**TASK DETAILS:**
Only one portion of the data is to be written out: from the line bearing "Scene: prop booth" through the line bearing "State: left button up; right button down". Write it exactly as it appears.

A run of records
═══

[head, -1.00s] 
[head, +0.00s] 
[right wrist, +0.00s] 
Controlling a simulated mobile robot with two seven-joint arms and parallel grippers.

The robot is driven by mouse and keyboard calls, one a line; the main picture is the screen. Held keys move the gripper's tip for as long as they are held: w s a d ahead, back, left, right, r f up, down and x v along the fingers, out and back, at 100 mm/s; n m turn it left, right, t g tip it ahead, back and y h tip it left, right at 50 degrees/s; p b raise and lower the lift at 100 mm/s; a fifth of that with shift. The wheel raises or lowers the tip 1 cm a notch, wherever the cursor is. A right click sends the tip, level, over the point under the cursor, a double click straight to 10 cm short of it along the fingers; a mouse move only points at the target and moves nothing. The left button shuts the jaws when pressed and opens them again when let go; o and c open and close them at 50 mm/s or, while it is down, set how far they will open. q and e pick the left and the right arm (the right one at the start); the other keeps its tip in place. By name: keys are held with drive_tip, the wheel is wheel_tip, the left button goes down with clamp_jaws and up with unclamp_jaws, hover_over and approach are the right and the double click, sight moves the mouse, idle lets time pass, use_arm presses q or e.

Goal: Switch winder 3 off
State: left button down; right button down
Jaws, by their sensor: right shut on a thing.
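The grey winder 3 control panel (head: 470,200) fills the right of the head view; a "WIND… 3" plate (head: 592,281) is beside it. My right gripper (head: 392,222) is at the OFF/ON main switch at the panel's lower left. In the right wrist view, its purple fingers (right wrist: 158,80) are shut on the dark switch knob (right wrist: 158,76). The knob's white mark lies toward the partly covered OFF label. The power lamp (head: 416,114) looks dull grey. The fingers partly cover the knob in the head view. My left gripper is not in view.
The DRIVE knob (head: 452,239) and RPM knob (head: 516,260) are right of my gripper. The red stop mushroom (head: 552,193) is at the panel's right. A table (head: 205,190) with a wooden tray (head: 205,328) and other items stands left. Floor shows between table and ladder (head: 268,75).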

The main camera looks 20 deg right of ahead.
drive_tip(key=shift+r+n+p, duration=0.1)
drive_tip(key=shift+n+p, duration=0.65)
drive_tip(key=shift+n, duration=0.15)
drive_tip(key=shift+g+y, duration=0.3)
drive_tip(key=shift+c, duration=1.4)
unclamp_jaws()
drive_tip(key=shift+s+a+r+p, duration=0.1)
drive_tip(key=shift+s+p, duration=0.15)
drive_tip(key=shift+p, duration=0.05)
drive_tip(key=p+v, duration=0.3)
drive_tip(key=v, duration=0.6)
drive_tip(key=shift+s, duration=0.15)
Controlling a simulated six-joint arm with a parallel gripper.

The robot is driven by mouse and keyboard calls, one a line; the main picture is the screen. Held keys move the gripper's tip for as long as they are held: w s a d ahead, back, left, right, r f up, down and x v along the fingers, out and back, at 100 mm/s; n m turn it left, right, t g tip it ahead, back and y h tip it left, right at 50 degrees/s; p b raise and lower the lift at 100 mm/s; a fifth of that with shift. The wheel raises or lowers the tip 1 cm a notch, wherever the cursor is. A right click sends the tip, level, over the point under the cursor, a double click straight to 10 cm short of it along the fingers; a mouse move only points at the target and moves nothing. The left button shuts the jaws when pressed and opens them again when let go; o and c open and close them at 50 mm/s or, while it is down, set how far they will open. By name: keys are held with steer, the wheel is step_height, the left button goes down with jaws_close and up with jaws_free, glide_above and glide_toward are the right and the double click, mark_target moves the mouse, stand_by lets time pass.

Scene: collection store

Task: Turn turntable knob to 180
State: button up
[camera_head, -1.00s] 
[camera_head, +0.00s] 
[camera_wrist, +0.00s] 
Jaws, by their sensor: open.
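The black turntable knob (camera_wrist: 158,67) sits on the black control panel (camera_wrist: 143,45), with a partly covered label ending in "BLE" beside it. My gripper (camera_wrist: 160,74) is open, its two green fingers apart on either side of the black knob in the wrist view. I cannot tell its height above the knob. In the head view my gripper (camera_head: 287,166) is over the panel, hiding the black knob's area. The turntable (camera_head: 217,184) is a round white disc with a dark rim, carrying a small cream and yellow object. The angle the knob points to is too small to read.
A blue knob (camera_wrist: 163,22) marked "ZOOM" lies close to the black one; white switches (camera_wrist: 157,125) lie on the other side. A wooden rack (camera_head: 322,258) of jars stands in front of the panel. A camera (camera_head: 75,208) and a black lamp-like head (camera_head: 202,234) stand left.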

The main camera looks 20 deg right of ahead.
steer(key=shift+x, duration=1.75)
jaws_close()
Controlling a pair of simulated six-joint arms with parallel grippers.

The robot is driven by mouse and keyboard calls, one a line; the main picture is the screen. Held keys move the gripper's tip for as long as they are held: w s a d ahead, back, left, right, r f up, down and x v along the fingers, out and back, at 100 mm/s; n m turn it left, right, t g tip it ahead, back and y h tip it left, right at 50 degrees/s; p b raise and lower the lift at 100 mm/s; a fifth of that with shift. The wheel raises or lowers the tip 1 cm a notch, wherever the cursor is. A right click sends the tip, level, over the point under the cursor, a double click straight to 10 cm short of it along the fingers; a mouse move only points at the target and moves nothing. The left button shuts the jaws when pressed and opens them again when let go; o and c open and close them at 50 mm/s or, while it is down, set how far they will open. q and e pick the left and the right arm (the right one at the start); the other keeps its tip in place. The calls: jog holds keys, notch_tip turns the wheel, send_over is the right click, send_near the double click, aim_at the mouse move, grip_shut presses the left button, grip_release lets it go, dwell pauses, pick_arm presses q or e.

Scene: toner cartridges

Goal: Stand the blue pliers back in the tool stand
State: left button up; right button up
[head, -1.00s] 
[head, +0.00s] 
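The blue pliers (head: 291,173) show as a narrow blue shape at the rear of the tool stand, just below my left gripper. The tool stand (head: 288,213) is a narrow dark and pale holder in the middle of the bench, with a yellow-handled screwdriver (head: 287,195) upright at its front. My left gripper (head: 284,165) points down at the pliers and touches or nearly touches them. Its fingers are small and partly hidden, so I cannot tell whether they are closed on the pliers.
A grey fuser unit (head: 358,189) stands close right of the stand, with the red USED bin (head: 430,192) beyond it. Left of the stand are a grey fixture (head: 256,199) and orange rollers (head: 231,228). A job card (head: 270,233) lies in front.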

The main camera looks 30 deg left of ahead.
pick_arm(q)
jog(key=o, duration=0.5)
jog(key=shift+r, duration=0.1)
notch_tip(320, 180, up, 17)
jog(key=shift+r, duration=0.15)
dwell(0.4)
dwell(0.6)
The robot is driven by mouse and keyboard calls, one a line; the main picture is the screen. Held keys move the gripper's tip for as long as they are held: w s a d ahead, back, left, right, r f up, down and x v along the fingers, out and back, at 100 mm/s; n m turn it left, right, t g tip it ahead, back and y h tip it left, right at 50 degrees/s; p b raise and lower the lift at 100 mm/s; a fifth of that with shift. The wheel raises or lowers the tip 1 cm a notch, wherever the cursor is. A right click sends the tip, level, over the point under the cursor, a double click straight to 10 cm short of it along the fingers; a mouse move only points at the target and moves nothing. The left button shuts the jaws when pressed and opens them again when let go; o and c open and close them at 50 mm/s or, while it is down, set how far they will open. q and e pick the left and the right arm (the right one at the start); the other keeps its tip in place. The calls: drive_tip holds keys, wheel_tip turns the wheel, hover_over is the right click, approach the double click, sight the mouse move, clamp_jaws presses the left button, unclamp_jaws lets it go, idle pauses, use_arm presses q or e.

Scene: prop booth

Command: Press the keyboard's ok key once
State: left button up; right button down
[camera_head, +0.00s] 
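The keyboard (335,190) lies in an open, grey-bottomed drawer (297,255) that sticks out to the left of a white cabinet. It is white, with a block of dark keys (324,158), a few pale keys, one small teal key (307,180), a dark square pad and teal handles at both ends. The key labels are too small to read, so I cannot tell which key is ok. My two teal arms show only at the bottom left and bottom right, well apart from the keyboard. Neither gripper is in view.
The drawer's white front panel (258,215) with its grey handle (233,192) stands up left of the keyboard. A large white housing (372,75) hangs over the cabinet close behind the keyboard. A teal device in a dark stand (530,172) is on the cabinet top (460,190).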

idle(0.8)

═══

**ANSWER BELOW:**
Scene: prop booth

Command: Press the keyboard's ok key once
State: left button up; right button down

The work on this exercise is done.